WHAT YOU SHOULD DO
From the entries provided below, copy each line that contains the word "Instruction".

++++ DATASET ROWS

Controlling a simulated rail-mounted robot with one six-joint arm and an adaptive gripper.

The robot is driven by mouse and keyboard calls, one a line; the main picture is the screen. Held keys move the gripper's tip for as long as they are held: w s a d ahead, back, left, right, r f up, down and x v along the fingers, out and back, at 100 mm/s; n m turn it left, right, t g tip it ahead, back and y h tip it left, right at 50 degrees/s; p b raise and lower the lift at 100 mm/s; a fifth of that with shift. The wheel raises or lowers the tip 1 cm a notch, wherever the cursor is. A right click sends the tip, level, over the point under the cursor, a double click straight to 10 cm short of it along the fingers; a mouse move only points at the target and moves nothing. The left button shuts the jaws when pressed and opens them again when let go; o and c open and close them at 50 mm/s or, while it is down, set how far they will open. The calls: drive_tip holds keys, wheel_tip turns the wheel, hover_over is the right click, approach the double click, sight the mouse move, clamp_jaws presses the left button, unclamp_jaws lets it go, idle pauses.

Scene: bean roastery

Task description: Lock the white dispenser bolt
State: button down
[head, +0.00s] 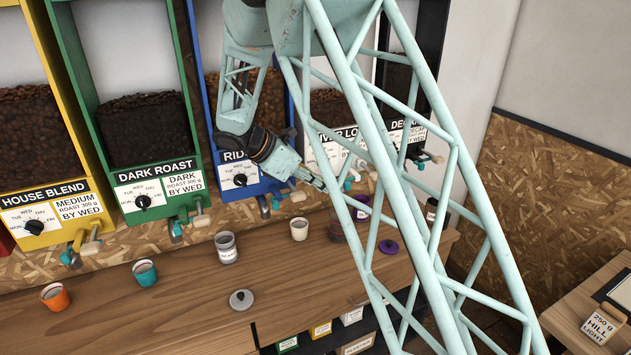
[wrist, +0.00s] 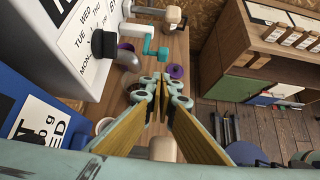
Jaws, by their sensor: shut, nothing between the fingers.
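The white dispenser (head: 324,153) stands right of the blue one, partly hidden behind my arm lattice. In the wrist view its white front (wrist: 88,35) with a black dial (wrist: 103,43) fills the upper left.
The blue dispenser (head: 238,180) is close on the left; a beige knob (wrist: 163,149) shows below my fingers. On the wooden counter (head: 190,300) are a white cup (head: 299,229), a grey jar (head: 226,247) and a purple lid (head: 388,247). A side table (head: 570,318) is at right.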

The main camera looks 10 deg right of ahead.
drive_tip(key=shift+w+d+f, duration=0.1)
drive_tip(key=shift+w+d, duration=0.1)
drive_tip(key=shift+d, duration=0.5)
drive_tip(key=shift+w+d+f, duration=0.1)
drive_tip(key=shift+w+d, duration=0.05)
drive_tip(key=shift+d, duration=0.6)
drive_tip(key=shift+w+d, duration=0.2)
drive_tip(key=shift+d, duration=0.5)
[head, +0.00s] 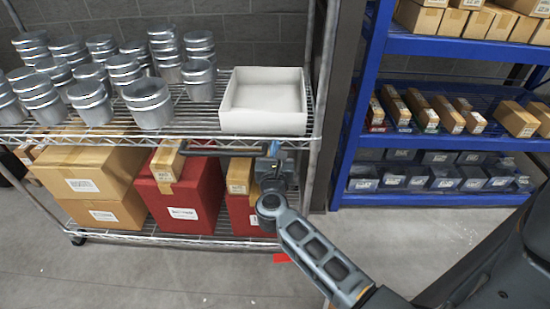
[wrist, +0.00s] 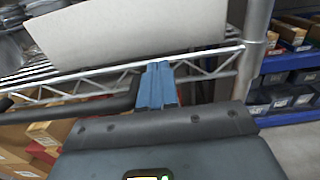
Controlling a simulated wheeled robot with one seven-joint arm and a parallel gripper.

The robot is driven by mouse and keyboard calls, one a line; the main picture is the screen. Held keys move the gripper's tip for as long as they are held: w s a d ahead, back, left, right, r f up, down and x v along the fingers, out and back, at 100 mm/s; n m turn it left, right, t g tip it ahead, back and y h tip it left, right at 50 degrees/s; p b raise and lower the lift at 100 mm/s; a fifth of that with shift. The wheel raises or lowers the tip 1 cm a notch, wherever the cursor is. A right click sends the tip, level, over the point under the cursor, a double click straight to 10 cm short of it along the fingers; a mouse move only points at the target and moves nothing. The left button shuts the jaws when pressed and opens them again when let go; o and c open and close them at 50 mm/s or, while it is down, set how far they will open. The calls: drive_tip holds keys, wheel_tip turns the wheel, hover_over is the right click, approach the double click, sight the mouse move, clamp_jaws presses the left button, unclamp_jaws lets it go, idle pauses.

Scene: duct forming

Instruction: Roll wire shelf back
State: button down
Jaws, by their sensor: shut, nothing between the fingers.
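The wire shelf (head: 215,133) is a chrome rack on casters; one caster (head: 78,240) shows at its front left. A dark bar handle (head: 222,151) runs along the front edge of its upper deck, and it also shows in the wrist view (wrist: 70,112). My gripper (head: 274,150) is at the right end of this handle, near the rack's front right post. In the wrist view its blue fingers (wrist: 157,86) are together, with nothing between them. The handle's end meets the fingers in the picture; I cannot tell whether they touch.
The upper deck holds several metal canisters (head: 148,103) and a white tray (head: 263,118). Below are cardboard boxes (head: 85,172) and red boxes (head: 185,190). A blue shelving unit (head: 440,143) stands at right. A red floor mark (head: 281,258) lies below my gripper. The front floor is clear.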

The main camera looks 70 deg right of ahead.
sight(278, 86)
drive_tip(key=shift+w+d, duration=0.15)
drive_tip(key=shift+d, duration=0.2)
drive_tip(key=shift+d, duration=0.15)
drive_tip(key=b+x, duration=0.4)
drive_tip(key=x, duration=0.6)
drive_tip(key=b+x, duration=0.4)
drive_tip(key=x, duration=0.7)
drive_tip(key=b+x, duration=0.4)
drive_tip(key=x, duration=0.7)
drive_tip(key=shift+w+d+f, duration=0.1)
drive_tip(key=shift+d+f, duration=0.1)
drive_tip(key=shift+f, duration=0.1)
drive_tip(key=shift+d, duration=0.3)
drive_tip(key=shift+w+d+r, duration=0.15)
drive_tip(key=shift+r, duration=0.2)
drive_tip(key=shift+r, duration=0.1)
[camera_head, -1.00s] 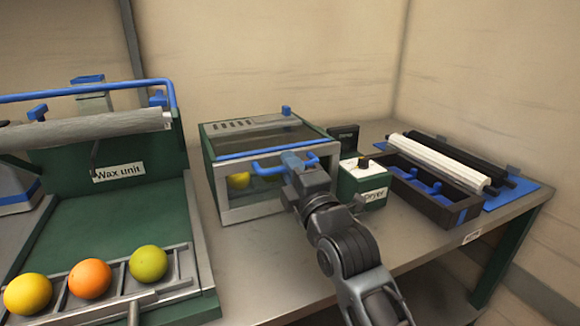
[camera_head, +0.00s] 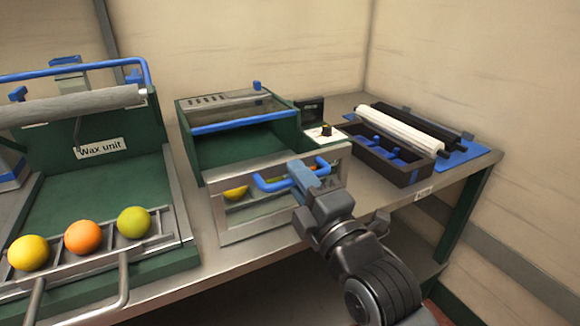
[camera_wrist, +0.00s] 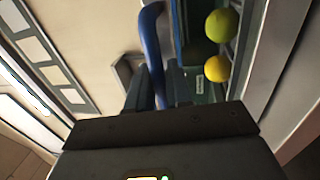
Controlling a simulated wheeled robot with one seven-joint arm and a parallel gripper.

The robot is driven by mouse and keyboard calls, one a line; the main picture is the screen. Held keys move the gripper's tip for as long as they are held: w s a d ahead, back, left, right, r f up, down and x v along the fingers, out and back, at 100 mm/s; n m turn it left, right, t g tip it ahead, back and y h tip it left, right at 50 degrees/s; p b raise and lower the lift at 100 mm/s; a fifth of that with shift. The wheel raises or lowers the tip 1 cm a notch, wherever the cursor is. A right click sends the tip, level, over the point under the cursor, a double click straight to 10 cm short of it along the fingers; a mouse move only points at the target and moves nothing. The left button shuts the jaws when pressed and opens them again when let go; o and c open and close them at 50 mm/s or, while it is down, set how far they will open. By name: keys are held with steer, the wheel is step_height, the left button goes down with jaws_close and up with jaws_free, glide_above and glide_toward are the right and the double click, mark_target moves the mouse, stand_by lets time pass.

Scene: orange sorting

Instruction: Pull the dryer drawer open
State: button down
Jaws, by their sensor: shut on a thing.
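The green dryer (camera_head: 190,135) stands on the bench with its drawer (camera_head: 235,222) pulled out toward me. The drawer has a framed clear front and a blue bar handle (camera_head: 262,184). My gripper (camera_head: 308,178) is shut on the right part of this handle. In the wrist view the blue handle (camera_wrist: 151,45) runs down between my fingers (camera_wrist: 150,92). A yellow fruit (camera_head: 236,193) shows through the drawer front. The wrist view shows a yellow ball (camera_wrist: 217,68) and a green ball (camera_wrist: 222,25) beside the handle.
The wax unit (camera_head: 100,200) stands at left, with a yellow (camera_head: 28,252), an orange (camera_head: 83,236) and a green fruit (camera_head: 134,222) on its front rack. A dark tray (camera_head: 408,174) with blue parts and rollers (camera_head: 400,130) lies at right. The bench's front edge runs below the drawer.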

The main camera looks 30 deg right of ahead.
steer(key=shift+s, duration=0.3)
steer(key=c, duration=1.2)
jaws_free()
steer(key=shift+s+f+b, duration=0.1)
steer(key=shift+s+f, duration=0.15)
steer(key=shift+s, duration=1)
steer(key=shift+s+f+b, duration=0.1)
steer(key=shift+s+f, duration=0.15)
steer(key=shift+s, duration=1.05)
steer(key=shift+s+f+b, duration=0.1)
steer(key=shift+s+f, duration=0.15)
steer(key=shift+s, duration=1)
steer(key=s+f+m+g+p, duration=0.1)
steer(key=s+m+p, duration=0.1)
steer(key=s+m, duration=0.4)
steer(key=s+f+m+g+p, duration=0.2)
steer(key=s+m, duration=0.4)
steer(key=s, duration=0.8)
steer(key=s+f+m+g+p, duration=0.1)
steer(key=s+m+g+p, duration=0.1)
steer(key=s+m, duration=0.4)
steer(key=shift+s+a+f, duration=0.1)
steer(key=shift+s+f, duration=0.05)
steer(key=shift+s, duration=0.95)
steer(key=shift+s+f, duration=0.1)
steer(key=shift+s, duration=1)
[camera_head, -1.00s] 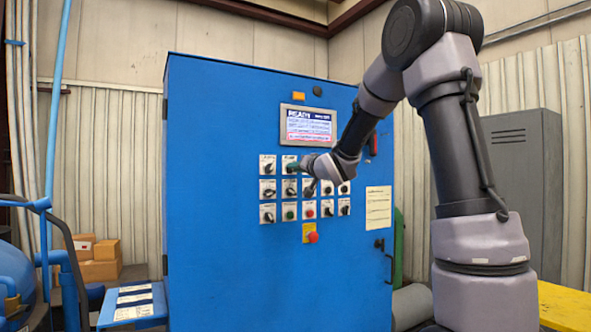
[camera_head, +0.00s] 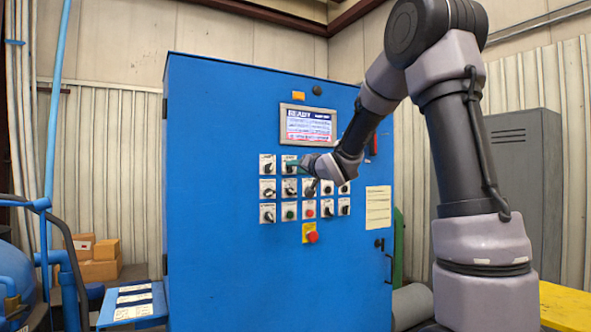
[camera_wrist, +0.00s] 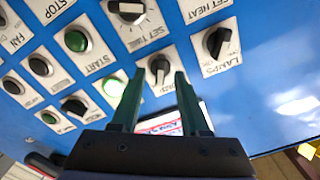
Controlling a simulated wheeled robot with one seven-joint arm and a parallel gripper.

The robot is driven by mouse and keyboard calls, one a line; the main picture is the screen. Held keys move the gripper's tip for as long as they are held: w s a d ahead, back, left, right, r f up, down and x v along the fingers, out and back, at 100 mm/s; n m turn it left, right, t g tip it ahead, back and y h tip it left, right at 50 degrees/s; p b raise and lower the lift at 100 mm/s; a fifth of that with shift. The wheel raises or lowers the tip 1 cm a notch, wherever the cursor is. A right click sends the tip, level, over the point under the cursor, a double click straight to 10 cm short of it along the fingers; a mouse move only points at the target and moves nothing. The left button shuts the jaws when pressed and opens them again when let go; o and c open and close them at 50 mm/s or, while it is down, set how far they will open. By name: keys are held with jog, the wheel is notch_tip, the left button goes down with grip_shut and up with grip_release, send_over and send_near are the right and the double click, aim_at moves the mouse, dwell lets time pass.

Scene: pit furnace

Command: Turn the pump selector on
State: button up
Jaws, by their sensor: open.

++++++++

COMPLETED TASK
Instruction: Roll wire shelf back
Instruction: Pull the dryer drawer open

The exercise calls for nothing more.